The White Sox will never win that fight. So, it's better to compare the White Sox to themselves.

More people paid to watch the White Sox in 2013 than the following teams that were much better:

1977, 1978, 1978, 1980, 1982, 1985, 1986, 1987, 1988, 1989, 1996, 1998, 1999, 2001, and 2002.

In other words, the fan-murdering 2013 White Sox were a bigger draw than the Bill Veeck-led "South Side Hitmen" circus of 36 years ago.

White Sox attendance remained fairly consistent throughout the year. The White Sox followed their usual "mediocre in April and May" in 2013. After Opening Day, Sox attendance settled into the 16,000 weekday/28,000 weekend pattern. April and May also happened to be cooler and wetter than normal.

In previous years, the White Sox finally start playing good baseball in late May. They usually ride a hot streak into first place before cratering in August or September. When the White Sox get hot, people start showing up at the ballpark.
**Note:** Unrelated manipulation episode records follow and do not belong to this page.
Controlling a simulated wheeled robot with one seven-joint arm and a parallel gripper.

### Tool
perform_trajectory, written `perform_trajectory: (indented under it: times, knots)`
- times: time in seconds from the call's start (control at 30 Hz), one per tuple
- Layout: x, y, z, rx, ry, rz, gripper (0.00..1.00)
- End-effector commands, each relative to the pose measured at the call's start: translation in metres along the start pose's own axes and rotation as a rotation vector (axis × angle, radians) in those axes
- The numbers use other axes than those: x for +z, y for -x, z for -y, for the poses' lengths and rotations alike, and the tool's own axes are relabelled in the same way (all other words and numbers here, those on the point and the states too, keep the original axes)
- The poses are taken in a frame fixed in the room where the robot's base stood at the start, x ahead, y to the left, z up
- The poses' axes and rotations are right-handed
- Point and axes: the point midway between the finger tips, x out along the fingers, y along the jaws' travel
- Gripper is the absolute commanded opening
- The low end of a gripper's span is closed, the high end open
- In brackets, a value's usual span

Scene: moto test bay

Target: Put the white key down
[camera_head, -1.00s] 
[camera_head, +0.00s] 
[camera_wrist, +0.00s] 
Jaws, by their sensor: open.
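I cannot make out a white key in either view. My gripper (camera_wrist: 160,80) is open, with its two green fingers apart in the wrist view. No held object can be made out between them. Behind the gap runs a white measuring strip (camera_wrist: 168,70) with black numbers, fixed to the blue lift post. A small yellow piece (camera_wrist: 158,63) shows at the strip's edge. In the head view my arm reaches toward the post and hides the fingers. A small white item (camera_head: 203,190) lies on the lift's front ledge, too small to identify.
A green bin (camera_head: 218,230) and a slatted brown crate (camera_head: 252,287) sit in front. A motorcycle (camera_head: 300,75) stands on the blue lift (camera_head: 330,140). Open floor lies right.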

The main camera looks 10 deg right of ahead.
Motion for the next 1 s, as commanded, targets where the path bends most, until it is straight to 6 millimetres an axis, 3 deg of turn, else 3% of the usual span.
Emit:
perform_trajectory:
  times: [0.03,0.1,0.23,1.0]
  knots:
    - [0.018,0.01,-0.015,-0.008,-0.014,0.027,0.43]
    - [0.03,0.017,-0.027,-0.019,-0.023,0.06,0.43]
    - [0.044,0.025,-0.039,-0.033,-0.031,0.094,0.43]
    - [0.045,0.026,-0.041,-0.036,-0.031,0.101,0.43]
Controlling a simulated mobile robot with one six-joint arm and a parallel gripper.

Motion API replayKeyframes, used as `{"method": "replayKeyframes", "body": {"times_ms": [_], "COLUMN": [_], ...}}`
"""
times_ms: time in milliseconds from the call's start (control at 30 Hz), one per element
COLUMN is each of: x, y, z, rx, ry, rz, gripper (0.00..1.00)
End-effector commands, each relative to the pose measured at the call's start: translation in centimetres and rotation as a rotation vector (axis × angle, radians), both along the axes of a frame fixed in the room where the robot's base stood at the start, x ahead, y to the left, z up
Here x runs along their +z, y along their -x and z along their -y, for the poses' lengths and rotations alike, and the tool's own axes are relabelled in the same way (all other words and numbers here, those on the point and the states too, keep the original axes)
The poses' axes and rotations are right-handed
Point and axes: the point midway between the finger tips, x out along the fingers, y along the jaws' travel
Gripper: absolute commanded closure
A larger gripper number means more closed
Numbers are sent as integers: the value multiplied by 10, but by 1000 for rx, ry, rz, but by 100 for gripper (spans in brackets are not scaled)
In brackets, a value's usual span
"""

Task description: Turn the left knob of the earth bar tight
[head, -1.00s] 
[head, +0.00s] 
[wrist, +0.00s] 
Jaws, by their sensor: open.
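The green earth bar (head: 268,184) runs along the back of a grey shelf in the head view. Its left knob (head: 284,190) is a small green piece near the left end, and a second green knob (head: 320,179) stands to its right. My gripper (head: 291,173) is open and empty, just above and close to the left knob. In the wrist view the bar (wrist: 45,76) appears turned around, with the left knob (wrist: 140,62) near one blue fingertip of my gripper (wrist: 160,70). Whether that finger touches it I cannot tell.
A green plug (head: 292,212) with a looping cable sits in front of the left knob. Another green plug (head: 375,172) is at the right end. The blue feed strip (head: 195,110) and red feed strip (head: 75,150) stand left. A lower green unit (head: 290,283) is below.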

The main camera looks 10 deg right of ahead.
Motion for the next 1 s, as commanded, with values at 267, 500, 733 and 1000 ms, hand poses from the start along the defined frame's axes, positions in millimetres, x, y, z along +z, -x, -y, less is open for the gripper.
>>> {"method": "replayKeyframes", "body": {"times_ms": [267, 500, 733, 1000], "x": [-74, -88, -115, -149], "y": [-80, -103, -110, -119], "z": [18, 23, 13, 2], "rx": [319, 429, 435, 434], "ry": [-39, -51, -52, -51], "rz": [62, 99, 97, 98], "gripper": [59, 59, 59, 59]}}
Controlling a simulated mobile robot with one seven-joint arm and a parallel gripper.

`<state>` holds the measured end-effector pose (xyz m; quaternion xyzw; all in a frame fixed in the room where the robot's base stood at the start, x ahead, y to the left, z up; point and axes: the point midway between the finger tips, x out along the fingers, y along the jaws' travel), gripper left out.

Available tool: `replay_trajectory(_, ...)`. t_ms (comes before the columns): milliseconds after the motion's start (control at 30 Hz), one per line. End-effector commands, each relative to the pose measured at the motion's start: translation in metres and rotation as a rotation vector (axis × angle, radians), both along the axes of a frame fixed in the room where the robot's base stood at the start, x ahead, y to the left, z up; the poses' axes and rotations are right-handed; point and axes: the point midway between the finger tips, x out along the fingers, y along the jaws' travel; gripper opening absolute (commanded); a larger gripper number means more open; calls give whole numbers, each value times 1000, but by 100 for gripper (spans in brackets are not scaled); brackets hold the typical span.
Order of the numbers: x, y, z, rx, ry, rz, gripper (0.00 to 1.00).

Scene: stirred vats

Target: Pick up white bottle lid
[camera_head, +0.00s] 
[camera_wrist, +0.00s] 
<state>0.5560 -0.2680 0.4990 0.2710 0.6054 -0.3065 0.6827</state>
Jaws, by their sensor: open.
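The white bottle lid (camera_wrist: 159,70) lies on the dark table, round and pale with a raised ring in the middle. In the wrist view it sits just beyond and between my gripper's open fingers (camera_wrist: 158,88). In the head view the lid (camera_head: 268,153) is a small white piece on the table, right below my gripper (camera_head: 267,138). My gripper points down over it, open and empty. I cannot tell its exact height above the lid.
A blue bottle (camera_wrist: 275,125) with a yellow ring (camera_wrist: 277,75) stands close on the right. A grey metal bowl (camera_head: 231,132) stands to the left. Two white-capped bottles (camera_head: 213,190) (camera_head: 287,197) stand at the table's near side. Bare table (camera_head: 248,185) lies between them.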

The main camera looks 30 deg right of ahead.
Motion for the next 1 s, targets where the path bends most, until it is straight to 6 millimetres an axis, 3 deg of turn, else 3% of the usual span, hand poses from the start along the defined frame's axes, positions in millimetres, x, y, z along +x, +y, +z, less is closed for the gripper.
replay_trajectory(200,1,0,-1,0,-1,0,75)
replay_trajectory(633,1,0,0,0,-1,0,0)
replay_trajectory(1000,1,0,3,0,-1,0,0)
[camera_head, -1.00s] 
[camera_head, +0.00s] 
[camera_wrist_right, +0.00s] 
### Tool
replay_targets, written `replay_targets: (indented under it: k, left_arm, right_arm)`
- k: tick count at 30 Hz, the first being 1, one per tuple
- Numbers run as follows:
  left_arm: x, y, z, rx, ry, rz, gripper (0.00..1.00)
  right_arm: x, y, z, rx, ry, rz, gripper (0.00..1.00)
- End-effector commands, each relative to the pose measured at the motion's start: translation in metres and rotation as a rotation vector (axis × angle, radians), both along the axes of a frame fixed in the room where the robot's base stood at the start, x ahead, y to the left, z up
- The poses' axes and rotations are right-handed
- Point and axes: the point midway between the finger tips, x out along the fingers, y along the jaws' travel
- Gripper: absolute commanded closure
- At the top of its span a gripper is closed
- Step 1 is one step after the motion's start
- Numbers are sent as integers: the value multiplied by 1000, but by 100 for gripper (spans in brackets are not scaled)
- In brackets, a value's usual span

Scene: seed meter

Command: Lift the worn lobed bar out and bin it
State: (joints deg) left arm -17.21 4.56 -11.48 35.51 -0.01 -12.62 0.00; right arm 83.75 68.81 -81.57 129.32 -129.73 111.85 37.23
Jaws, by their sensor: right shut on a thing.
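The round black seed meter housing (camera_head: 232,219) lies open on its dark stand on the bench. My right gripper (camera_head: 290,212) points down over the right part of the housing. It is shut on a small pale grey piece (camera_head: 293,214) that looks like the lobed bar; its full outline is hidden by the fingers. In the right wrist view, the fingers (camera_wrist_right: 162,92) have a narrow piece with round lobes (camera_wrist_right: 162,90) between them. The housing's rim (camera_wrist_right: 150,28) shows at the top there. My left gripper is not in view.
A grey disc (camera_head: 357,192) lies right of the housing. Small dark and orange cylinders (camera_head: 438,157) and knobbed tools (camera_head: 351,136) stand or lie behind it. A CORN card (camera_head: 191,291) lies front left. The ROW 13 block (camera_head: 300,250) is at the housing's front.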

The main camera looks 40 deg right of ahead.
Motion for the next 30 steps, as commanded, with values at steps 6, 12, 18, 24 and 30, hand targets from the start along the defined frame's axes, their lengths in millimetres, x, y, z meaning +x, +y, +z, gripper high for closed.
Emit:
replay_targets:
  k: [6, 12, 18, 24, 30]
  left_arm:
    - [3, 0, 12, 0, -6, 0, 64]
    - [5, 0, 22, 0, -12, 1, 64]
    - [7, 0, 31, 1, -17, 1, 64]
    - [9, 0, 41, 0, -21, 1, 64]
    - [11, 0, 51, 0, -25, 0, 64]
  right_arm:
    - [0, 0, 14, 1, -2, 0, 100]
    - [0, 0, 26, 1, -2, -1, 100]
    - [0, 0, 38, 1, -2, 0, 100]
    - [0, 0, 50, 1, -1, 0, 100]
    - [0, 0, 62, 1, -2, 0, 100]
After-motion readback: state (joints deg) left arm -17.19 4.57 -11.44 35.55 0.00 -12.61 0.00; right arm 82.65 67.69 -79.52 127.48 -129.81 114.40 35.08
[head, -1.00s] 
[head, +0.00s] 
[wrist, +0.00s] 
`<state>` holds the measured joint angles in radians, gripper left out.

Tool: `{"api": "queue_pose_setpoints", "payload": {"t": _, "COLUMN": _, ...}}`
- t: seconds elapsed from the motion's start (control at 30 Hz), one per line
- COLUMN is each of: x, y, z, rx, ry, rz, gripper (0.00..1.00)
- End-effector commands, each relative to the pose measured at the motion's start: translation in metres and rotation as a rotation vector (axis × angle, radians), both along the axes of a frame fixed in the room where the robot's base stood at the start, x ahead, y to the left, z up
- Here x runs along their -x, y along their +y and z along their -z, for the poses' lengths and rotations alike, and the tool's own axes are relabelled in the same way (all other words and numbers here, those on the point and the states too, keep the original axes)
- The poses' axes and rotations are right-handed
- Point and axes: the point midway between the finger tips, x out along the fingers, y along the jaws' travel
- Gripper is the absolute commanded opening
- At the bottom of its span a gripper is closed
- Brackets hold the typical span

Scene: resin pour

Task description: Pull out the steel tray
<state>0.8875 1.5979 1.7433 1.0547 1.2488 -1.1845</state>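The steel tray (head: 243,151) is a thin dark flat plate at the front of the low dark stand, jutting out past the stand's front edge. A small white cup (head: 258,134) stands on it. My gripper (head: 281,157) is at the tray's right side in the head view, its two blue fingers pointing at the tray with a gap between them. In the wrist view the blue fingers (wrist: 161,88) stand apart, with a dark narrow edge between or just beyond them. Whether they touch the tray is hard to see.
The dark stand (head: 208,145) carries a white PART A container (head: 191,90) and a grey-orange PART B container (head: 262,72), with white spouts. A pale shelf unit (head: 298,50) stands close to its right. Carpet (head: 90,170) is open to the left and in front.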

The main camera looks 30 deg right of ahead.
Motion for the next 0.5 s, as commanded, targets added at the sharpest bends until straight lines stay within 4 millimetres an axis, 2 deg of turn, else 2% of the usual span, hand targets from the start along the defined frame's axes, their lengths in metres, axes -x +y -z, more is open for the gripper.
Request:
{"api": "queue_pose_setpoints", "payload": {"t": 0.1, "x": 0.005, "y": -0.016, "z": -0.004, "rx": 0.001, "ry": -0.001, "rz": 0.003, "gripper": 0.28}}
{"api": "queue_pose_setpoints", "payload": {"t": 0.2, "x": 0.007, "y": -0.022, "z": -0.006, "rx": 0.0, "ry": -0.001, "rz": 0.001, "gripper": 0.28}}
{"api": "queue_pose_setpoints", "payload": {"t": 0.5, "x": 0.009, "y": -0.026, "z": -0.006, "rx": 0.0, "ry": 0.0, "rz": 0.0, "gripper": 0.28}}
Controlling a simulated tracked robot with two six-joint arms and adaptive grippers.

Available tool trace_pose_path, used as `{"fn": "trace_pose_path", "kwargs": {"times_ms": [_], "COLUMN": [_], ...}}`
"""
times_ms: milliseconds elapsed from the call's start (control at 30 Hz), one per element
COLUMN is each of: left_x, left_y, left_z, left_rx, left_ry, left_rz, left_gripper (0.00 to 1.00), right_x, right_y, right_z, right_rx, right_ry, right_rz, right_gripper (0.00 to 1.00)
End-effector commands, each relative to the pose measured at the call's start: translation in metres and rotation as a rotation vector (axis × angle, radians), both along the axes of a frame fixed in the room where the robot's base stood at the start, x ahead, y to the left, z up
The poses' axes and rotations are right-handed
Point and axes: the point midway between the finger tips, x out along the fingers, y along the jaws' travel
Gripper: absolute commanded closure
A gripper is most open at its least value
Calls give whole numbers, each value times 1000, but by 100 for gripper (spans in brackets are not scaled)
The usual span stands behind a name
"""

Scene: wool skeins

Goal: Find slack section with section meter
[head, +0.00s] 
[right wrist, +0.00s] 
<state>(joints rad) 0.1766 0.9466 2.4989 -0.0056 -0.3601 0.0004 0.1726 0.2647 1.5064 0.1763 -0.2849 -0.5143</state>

It doesn't hurt that previous Sox hot streaks tended to coincide with the end of school and the arrival of warmer weather.

When times are good, the weekday games that typically draw 18,000-20,000 fans start to draw 25,000-30,000 fans.

Obviously, that didn't happen in 2013.

Family Sundays? 311,965 took advantage of the lower prices for tickets and parking during the 13 Sunday home dates in 2013. 314,608 people went to 13 Sunday games in 2012.

At first blush, it would appear that Family Sundays didn't really help. But, it could have kept attendance from falling off a cliff.

The good news is that the state of White Sox fandom is fairly strong. 1.7 million fans in a year that was historically bad might be the new "floor" of White Sox attendance.

On the other hand, attendance is a misleading stat. "People buying tickets" is just one source of baseball revenue. The White Sox also get money from ballpark advertising, naming rights, skyboxes, Scout Seats, parties in the Patio and Center Field Fan Deck, the Club Level, Gold Coast Tickets Club, Stadium Club, Bacardi at the Park, Chicago Sports Depot, along with their broadcast rights deals with WSCR-AM, WGN-TV, and Comcast SportsNet.

Plus, the nature of "attendance" might change. I recently watched a focus group in which a bunch of middle-aged men talked about their sports preferences. They were all fans of Chicago sports, but they considered attending a game to be a tremendous hassle. They lived in the suburbs, and they didn't like the idea of driving to the ballpark, paying for parking, paying for food and drinks, and then driving home. They said they were fine with the idea of watching the games on TV.

The final 2013 attendance number is an indictment of the product on the field. The team does go out of its way to be fan-friendly. The "US Cellular Field experience" is a pleasant one, regardless of the outcome. In recent years the team cut ticket prices, added new food items, and introduced craft beer stands around the ballpark. The stadium staff bends over backwards to make sure the fans have a good time.

Now it's up to Rick Hahn to give ‘em a full house.